People need to stop being lazy! If you cant sing a note well, practice and practice until you can. If you cant be bothered to sit around through 100 takes until you or the performer hits the right note, then in all honesty you shouldn't be producing. Auto tune to correct the odd note, yeah I get it. sometimes you get the perfect take but have a note out of shape.
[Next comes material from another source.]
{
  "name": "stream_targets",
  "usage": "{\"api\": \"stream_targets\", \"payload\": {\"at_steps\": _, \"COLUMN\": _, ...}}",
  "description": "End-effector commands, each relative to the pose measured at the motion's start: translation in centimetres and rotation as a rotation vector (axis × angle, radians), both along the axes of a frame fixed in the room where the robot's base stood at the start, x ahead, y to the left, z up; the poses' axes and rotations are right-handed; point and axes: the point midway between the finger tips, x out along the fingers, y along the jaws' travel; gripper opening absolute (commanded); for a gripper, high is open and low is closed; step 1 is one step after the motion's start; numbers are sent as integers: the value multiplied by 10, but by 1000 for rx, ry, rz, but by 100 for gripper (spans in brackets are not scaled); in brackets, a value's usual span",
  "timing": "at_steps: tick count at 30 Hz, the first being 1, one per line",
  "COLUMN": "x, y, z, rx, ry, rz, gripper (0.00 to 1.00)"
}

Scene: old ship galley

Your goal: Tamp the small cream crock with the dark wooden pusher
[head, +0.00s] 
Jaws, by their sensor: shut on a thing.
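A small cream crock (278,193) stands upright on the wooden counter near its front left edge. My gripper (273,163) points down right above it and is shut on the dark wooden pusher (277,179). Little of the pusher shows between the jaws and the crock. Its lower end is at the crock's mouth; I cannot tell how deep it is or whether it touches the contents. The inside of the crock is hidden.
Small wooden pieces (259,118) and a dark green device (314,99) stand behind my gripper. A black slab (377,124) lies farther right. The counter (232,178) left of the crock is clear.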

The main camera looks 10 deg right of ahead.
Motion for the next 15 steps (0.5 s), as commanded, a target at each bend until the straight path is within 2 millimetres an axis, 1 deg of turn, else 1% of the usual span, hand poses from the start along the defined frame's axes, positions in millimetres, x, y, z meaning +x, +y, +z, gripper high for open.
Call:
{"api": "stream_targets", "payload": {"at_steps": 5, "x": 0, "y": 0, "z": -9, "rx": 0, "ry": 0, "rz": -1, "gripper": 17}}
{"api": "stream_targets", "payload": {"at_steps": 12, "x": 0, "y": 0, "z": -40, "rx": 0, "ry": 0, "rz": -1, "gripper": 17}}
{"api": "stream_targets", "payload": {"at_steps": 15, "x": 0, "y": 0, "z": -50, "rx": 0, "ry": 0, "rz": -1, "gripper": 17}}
Now its at a point where artists are produced cause they look good over the fact that they are a good . . . artist, thats when I get pissed!!
I don't get it....
You say you get the thing about how it's OK fixing the odd note...but you also say it's lazy not to want to sit for 100 takes???
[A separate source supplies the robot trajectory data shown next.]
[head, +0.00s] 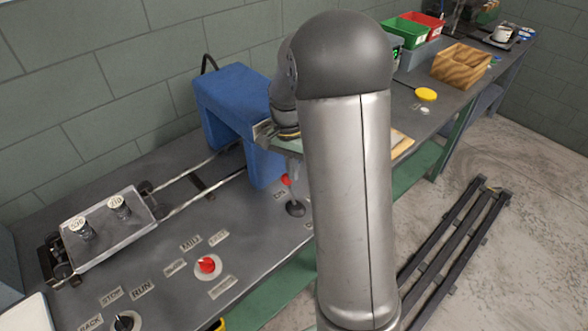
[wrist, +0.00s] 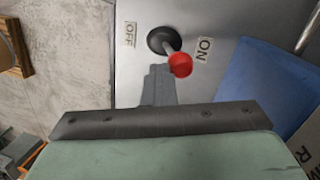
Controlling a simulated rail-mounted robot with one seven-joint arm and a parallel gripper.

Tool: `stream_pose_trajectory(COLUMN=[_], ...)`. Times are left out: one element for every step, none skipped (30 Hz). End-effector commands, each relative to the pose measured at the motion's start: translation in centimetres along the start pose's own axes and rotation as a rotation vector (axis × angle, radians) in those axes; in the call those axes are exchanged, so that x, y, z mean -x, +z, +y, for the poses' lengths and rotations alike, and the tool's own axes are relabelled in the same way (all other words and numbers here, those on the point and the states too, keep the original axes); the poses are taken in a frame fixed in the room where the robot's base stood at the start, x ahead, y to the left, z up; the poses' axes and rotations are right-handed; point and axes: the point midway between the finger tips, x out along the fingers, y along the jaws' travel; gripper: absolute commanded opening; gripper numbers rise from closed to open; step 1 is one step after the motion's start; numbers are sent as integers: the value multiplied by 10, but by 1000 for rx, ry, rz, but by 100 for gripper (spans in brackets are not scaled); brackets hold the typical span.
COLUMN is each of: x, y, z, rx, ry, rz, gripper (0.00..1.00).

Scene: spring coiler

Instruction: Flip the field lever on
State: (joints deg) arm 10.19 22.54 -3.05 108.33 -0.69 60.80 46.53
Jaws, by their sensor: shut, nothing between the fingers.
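A lever with a red ball knob (wrist: 180,64) stands on a dark round base between an OFF label (wrist: 130,35) and an ON label (wrist: 203,48). It leans toward the ON side in the wrist view. In the head view the red knob (head: 286,180) also tilts toward the ON label, just left of my arm. No name plate for this lever is readable. My gripper (wrist: 159,72) is shut and empty, its grey fingers beside the lever on the OFF side, with a small apparent gap to the knob. In the head view my arm hides most of the gripper.
A blue housing (head: 238,95) rises close behind the lever. Another red-knobbed control (head: 208,265) and a dark knob (head: 124,322) sit nearer on the bench. A metal carriage (head: 105,235) with two cylinders stands left. Bins and a wooden rack (head: 461,66) lie beyond my arm.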

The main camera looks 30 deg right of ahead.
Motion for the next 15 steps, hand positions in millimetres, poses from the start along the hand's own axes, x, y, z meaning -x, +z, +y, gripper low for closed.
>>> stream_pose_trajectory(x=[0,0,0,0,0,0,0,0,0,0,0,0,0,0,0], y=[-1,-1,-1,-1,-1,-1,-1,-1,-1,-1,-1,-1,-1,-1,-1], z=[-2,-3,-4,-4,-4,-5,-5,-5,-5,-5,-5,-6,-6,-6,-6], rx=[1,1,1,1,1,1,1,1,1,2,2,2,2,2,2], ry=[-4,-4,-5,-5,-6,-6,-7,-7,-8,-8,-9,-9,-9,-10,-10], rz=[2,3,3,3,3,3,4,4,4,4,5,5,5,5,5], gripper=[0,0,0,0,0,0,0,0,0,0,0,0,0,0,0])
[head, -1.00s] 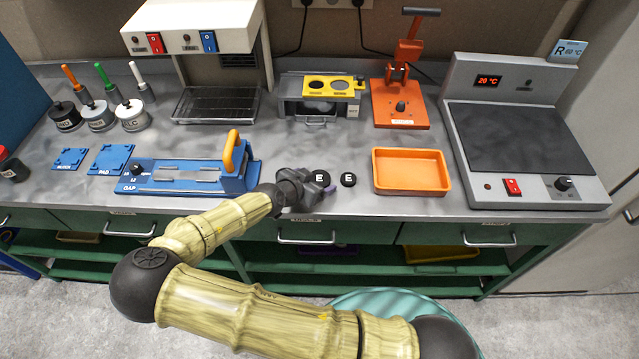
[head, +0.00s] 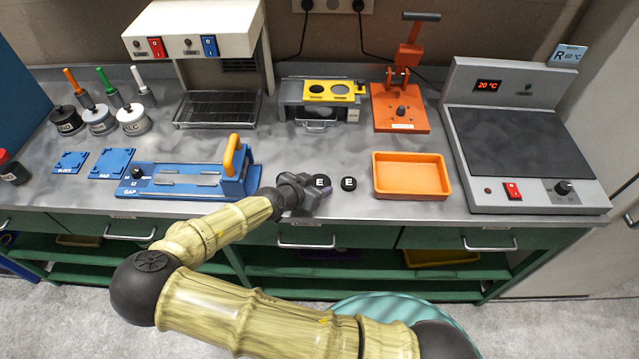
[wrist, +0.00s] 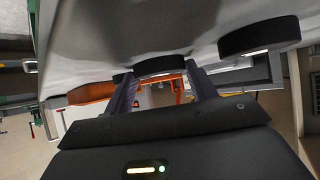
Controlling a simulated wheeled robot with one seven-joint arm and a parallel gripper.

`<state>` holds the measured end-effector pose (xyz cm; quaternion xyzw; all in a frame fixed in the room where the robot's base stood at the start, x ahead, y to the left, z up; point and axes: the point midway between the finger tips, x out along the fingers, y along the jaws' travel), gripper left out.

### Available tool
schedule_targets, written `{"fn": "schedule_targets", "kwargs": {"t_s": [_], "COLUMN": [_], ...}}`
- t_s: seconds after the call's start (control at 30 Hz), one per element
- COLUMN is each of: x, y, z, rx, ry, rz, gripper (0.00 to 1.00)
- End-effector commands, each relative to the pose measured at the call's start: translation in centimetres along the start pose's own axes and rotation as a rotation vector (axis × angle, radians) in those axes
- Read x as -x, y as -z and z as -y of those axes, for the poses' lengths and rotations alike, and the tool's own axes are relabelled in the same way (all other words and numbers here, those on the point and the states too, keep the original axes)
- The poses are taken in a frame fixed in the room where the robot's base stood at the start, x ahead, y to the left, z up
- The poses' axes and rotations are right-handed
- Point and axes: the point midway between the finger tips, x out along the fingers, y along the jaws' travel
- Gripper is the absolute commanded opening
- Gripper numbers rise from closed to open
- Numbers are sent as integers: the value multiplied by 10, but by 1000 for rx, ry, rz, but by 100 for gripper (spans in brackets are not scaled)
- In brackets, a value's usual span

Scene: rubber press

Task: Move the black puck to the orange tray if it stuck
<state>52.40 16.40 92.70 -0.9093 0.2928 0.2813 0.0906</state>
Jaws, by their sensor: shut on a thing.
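Two black pucks marked E show in the head view: one at my gripper (head: 312,192) and another puck (head: 348,184) just right of it on the bench. In the wrist view my two fingers (wrist: 163,92) are on either side of the middle puck (wrist: 160,65), shut on it. A larger-looking black puck (wrist: 260,35) is at the right there, apart from the fingers; my arm seems to hide it in the head view. Part of another puck (wrist: 121,77) shows beside the left finger. The orange tray (head: 411,190) stands right of the pucks and looks empty.
The blue gap gauge (head: 185,178) with an orange handle is left of my gripper. A hot plate (head: 520,145) reading 20 °C stands right of the tray. The orange press (head: 400,105) and yellow-topped box (head: 320,100) stand behind. Bench between box and pucks is clear.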

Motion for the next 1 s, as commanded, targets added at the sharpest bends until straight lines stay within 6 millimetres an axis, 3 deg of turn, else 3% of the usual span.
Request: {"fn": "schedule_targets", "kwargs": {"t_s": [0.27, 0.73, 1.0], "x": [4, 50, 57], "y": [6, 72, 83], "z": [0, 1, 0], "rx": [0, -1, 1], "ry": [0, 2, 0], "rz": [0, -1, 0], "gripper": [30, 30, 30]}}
Mmmmmm...have you ever really sat for 100 takes in a row of the same track???
I guarantee you will stop before you get to 50.
That is a TOTALLY mindless waste of time and energy!
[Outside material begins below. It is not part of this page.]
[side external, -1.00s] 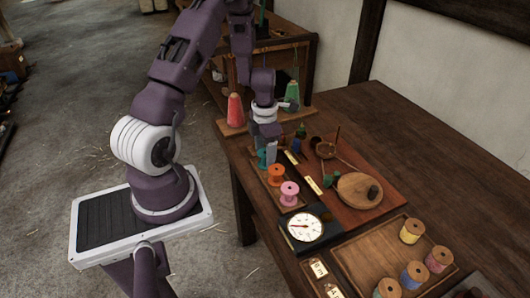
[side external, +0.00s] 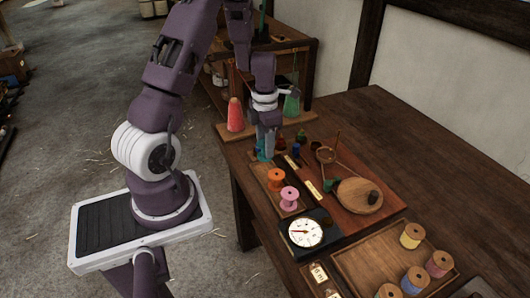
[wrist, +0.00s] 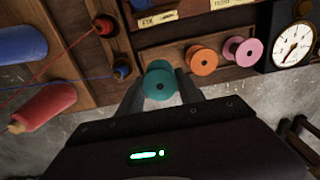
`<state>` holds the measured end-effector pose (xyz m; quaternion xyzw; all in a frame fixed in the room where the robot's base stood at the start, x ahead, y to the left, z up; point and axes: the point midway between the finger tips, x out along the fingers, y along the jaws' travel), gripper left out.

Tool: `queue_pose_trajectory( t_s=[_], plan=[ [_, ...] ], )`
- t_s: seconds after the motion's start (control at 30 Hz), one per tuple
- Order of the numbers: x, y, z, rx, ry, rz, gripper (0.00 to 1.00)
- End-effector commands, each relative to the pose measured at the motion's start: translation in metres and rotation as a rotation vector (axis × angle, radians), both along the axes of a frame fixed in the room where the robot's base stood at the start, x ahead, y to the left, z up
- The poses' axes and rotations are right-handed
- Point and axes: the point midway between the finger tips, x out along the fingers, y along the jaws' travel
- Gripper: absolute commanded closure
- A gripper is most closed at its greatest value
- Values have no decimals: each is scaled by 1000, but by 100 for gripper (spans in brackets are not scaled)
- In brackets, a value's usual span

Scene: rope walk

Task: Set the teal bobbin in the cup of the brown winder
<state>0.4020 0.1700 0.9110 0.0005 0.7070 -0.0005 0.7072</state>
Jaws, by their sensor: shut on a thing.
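The teal bobbin (wrist: 160,82) is held between the two fingers of my gripper (wrist: 160,92) in the wrist view. In the side view my gripper (side external: 267,145) is at the left edge of the bench, with the teal bobbin (side external: 264,156) low between its fingers and partly hidden. It appears lifted slightly off its tray beside the orange bobbin. The brown winder (side external: 358,196) appears to be the wooden disc with a dark knob on the red-brown board, right of my gripper. A small round wooden cup (side external: 325,156) with a post stands behind the disc; its inside is hard to see.
An orange bobbin (side external: 275,180) and a pink bobbin (side external: 290,198) stand in the tray nearest my gripper. Small dark spools (side external: 296,150) stand between gripper and cup. A dial (side external: 305,232) and a tray of spools (side external: 375,252) lie in front. Red and green cones stand behind.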

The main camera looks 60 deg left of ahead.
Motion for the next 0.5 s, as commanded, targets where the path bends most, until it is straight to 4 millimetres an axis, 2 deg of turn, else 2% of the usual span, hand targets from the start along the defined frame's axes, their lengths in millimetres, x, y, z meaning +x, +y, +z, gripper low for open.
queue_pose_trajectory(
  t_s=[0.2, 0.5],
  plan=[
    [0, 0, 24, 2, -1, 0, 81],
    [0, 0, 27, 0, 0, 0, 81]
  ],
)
First off...it you can't get a *solid* 3-5 takes right off, I would stop and move on to something else or sit down and work out why you can't get a solid 3-5 takes right off.
But if your first few takes are solid, with only a glitch here and there....OK, if you want to try for a few more to see if you can improve, fine, but after a dozen or two, and it's NOT imporving...doing another 80 takes isn't going to help much.

You reach a point of diminishing returns becuase as you fix one part, now the rest of the take is starting to sound stale/tired...BECAUSE...the performer is getting tired!
There's a natural "curve" for doing takes....someone did a basic overview awhile back.
It goes something like...
During the first 3-5 takes, everything is fresh and it has that "first take" natural energy, then things will start to slide off if you keep doing more takes. Now, for *some* people, if they keep going, they may get a "second wind" somewhere around the 20th take, but then after that it just rolls off.........................
Your voice gets tired, your hands get tired, your brain gets tired, your ears get tired....how's it going to improve at take 100???
I would rather move on to something else and come back to that track the next day or several hours later rather than beating on it for more than a dozen takes in a row.